■ TASK INPUT:
--- BEGIN ---

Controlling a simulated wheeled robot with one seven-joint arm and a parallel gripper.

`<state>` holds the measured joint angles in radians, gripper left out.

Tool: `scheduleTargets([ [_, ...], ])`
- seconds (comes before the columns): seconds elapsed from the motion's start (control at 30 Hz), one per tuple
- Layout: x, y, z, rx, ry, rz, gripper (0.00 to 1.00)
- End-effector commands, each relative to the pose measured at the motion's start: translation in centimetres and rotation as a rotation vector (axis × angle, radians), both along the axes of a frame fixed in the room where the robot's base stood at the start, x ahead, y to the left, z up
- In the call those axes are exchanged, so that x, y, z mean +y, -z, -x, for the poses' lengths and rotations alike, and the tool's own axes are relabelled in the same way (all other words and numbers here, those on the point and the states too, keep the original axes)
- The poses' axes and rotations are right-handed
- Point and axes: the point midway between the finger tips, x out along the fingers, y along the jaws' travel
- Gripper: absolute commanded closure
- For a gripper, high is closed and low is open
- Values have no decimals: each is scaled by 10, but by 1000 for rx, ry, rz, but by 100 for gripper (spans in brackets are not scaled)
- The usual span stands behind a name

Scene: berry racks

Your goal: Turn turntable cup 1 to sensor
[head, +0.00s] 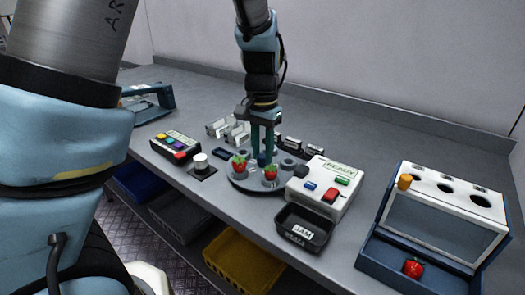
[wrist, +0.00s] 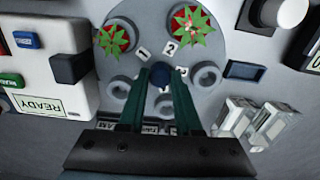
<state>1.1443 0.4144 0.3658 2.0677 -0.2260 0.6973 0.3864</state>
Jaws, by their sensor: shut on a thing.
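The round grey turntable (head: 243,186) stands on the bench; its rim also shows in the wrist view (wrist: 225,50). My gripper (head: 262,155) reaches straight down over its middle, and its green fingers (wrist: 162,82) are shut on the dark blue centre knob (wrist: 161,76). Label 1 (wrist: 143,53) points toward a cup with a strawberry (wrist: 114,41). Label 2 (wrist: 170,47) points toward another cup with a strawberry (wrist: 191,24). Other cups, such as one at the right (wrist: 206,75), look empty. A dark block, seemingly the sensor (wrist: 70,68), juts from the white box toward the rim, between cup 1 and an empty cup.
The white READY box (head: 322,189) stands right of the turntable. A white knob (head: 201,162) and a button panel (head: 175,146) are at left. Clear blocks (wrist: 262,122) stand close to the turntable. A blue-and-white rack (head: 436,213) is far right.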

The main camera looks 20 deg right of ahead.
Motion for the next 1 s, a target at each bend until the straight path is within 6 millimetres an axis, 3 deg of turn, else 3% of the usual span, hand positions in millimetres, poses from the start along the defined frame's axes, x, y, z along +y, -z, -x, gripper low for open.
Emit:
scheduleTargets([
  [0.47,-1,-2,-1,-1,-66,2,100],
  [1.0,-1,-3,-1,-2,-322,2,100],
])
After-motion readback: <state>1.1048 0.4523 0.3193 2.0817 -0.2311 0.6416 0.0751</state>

--- END ---
--- BEGIN ---

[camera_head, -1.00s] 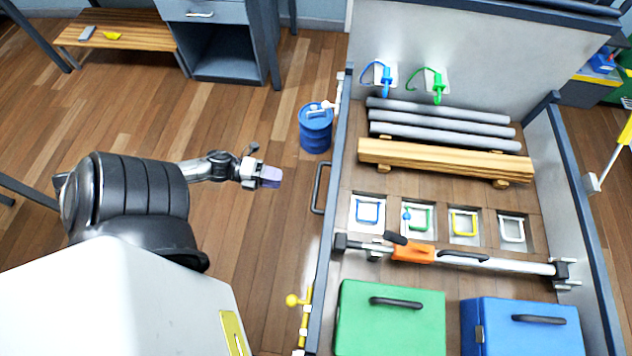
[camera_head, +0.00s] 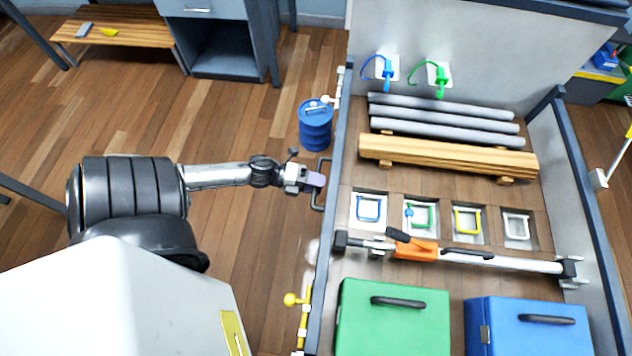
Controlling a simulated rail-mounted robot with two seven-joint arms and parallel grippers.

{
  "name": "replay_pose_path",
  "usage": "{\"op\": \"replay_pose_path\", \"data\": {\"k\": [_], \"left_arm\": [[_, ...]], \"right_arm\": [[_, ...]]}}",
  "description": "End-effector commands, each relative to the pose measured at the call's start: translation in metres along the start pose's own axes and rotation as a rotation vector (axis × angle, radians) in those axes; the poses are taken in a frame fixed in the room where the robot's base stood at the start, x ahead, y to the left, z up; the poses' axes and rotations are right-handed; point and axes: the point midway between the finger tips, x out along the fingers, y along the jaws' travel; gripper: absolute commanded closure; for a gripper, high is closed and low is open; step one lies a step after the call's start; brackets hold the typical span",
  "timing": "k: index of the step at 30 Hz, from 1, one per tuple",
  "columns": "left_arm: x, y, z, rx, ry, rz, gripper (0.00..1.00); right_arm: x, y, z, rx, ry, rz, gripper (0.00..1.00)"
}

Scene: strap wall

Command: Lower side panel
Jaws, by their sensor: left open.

--- END ---
--- BEGIN ---

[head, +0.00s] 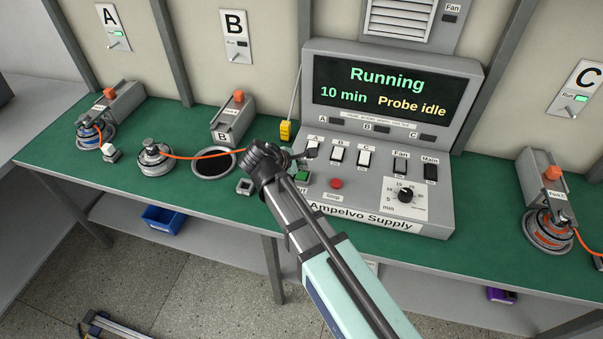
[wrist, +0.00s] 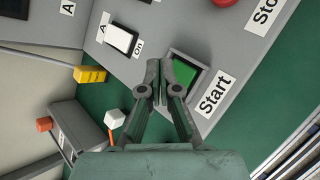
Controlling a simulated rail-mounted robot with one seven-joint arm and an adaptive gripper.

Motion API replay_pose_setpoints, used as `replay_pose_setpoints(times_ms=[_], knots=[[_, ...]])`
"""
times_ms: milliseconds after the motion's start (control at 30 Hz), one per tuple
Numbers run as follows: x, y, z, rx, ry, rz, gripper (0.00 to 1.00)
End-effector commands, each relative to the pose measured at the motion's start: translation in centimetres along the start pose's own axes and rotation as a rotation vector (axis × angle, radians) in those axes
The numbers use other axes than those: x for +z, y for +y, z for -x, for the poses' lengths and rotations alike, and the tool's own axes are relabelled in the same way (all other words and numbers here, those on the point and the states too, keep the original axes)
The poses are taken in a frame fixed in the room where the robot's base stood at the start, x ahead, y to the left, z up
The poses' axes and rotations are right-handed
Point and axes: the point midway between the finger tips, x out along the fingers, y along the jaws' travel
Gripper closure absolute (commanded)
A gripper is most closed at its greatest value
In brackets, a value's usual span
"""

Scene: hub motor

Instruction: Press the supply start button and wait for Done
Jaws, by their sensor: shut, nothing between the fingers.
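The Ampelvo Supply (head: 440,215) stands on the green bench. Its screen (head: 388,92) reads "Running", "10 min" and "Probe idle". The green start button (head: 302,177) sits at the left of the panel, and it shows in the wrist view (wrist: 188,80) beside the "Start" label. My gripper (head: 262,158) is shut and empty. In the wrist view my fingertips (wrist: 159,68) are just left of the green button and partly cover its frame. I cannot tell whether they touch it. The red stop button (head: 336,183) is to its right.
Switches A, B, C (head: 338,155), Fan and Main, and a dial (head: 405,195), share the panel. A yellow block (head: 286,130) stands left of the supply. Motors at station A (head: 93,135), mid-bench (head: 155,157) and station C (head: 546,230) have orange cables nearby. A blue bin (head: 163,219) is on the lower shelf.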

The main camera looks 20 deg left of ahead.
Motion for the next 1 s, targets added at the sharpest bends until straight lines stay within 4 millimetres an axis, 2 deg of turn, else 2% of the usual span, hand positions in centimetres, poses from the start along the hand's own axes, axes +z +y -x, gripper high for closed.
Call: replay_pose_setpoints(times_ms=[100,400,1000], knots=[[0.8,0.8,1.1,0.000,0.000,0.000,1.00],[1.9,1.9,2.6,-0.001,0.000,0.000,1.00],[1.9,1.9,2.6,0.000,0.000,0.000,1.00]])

--- END ---

■ BRIEF:
Using the data above, reproduce exactly the lines from the line that contains "index of the" through the line that contains "Jaws, by their sensor: left open.", including both.

■ SOLUTION:
  "timing": "k: index of the step at 30 Hz, from 1, one per tuple",
  "columns": "left_arm: x, y, z, rx, ry, rz, gripper (0.00..1.00); right_arm: x, y, z, rx, ry, rz, gripper (0.00..1.00)"
}

Scene: strap wall

Command: Lower side panel
Jaws, by their sensor: left open.

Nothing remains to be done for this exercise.